Lara Fornabaio, a senior legal researcher at Columbia University’s Center for Sustainable Investment, said she was “not surprised at all,” by the S3F report’s findings. She argued that development banks, rather than being profit-motivated, should consider the big picture when choosing the kinds of projects they fund. But she also emphasized that banks need to be rigorous when discerning whether an initiative fits into their stated climate goals. 

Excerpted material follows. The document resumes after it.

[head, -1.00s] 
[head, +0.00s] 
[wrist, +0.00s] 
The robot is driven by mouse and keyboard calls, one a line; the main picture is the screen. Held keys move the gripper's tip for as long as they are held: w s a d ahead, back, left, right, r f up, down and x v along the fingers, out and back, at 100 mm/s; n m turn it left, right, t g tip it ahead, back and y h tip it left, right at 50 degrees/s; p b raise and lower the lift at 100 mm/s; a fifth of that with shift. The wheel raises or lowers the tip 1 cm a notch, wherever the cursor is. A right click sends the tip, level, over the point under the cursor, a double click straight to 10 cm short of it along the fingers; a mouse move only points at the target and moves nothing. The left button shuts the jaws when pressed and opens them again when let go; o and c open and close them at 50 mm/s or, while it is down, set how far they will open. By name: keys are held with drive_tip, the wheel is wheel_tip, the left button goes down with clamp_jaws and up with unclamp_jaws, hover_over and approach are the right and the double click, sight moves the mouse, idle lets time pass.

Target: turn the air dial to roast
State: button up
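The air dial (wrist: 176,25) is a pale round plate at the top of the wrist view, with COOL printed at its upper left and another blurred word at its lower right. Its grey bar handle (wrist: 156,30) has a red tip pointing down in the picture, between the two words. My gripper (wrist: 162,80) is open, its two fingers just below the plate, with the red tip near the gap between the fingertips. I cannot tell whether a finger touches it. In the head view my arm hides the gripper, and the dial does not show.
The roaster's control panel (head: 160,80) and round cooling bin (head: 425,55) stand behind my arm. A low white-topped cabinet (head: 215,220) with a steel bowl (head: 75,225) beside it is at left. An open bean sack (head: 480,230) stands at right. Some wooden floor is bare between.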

Even the rubric of “reducing emissions” is likely not rigorous enough to ensure banks are not inadvertently supporting industrial agriculture, Fornabaio said. In some factory farming settings, because growers are so efficient at producing livestock, “the emissions per animal are probably lower than the emissions of a cow [grazing] on a field,” she said. That’s partly because, in industrial agriculture operations, farmers can control every aspect of an animal’s feed — and certain feed choices can help reduce ruminants’ methane emissions. But because large animal agriculture operations grow so many animals, their cumulative emission footprints can be enormous. This big picture lines up with research that says shifting diets away from meat is crucial to curtain global warming.

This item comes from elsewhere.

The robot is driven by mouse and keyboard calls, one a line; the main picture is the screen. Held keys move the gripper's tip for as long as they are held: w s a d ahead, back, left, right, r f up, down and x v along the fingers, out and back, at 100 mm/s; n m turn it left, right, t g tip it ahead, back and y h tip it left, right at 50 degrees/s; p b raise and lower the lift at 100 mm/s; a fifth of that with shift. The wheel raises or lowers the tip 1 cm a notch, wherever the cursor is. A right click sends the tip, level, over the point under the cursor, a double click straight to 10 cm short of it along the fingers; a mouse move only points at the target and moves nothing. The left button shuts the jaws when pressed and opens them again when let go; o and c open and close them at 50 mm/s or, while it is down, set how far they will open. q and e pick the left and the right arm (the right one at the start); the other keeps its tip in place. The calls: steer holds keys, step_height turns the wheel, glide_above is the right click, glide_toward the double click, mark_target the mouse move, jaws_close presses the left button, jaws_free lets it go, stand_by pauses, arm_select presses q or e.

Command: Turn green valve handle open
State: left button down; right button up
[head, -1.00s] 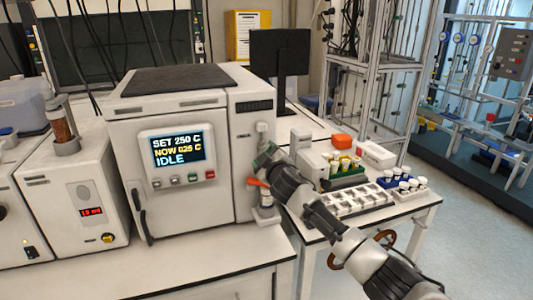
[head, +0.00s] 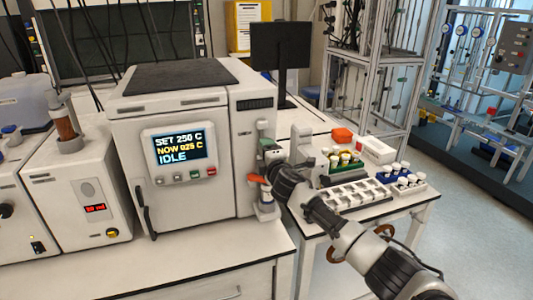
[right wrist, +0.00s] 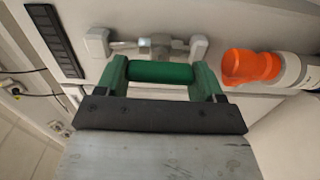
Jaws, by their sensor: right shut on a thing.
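The green valve handle (right wrist: 160,72) is a short green bar lying crosswise between the two fingers of my right gripper (right wrist: 160,80) in the right wrist view. The gripper is shut on it. A grey metal valve fitting (right wrist: 150,47) shows just behind the handle. In the head view my right gripper (head: 270,153) is at the right front side of the white reactor oven (head: 180,165), and it hides most of the handle. My left gripper is not in view.
An orange-capped part (right wrist: 250,66) sits close to the right of the handle; its orange top (head: 257,179) also shows below the gripper in the head view. A side table (head: 410,202) with vial racks stands to the right. The bench front is clear.

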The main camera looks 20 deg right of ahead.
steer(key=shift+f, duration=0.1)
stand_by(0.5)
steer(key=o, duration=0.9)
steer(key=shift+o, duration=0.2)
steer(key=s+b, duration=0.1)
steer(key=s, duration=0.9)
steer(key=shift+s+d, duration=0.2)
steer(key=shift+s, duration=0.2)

Ramazzotti says his team will continue to monitor bank disclosures for new financing of animal agriculture and hopes to release updated findings on a regular basis going forward. He mentioned that the S3F coalition would consider supporting animal agriculture in the developing world if done on a local, small scale — such as by family farms or pastoral or Indigenous communities. However, he said, the coalition would prefer to see development banks putting money towards vegetable farming and plant-based diets. 

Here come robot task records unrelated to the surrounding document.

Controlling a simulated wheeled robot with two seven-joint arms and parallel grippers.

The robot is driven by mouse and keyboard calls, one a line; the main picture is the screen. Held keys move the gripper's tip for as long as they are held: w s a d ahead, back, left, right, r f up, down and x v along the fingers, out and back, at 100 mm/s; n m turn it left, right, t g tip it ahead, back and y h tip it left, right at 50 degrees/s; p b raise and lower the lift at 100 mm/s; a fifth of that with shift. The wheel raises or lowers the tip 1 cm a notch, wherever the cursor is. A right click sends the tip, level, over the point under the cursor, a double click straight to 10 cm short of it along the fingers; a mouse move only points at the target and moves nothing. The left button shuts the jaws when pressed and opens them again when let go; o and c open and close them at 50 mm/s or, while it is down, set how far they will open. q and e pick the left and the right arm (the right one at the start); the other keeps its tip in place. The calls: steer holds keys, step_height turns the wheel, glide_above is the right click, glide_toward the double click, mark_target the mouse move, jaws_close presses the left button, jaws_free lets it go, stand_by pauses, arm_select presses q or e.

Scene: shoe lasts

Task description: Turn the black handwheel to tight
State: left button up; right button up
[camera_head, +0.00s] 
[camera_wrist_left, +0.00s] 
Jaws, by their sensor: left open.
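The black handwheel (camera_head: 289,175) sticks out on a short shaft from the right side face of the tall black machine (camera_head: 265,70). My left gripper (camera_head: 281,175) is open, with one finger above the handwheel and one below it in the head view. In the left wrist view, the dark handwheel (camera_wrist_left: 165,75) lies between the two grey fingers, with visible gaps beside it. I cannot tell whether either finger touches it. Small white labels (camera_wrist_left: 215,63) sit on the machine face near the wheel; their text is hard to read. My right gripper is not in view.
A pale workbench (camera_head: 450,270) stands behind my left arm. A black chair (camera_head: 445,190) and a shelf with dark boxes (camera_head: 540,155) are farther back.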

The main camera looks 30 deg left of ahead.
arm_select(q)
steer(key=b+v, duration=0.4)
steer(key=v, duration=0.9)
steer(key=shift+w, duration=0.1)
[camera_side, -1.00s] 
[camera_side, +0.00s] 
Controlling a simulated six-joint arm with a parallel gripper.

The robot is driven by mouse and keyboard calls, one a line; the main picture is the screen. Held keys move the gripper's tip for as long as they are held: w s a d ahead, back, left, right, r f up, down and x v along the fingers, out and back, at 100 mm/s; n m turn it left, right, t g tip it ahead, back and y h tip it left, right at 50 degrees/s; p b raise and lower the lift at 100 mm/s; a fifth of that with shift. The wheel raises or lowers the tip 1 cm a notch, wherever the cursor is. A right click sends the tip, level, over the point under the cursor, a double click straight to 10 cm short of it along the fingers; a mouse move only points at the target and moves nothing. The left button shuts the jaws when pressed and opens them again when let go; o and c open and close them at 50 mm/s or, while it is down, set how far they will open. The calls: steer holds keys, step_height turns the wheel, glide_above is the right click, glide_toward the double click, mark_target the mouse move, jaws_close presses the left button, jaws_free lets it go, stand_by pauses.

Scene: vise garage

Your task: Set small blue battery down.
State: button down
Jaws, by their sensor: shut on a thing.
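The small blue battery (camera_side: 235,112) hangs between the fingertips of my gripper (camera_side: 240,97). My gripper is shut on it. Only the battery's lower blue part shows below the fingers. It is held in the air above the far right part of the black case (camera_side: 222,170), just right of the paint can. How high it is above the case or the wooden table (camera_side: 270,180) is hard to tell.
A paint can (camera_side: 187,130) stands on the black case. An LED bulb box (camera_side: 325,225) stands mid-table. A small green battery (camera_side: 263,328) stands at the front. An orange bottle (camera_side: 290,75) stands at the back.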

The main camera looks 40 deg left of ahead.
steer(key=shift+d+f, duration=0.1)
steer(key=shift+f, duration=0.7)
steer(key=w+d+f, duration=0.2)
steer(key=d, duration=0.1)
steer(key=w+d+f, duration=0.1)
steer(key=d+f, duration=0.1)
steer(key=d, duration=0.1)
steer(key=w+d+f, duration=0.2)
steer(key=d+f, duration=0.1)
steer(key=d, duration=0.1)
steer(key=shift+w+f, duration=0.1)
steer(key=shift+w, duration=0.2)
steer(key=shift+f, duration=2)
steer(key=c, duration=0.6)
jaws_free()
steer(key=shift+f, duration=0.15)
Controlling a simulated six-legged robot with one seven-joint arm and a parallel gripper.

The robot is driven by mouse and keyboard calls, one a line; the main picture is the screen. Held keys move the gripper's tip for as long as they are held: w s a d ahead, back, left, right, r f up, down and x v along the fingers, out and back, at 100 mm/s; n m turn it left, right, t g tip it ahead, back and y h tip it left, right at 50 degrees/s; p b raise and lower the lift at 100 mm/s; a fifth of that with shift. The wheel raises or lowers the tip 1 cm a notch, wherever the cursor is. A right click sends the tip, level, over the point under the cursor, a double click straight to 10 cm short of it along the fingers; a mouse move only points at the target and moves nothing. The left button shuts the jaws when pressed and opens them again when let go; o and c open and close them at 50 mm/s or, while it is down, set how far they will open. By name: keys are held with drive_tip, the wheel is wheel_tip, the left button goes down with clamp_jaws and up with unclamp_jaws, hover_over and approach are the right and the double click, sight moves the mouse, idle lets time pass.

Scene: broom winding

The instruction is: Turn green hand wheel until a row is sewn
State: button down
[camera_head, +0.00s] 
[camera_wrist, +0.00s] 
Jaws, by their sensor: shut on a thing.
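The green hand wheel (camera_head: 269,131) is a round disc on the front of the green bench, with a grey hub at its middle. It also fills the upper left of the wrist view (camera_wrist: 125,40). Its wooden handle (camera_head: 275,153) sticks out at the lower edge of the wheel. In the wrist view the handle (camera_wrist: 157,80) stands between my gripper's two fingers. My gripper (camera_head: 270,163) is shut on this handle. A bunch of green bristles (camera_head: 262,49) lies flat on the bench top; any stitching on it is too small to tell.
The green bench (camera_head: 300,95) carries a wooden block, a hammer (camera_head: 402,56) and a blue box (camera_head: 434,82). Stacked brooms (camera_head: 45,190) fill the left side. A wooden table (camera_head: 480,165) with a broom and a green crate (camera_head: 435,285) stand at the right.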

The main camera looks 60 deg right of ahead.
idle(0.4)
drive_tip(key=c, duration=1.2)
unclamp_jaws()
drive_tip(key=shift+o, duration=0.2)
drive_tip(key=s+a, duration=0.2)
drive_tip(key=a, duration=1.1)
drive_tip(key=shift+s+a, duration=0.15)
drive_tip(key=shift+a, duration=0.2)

Ramazzotti is hopeful about the possibility of pressuring financial institutions to stop supporting factory farming. Recently, the team found that the IFC was considering a loan of up to $60 million to expand a company’s meat-processing operations in Mongolia. “It’s a direct investment in the expansion of factory farming,” he said. “And that’s exactly the [type of] investments we don’t want to see anymore because we believe that the impacts on the local level, but also on the global climate, are very deep.” 

The  coalition reached out to the IFC team considering this project with concerns, and the team has since postponed a discussion of the project with their board of directors twice, according to Ramazzotti. Following up, Ramazzotti said, is “not always” proven to be effective, but he’s optimistic that engaging with financial institutions can still lead to change. 

Fornabaio agreed. “If I didn’t believe in change, I wouldn’t do this work, probably. … There’s always a way to put pressure,” she said. “I think this type of work is key.”

Correction: A previous version of this article misspelled Lara Fornabaio’s last name.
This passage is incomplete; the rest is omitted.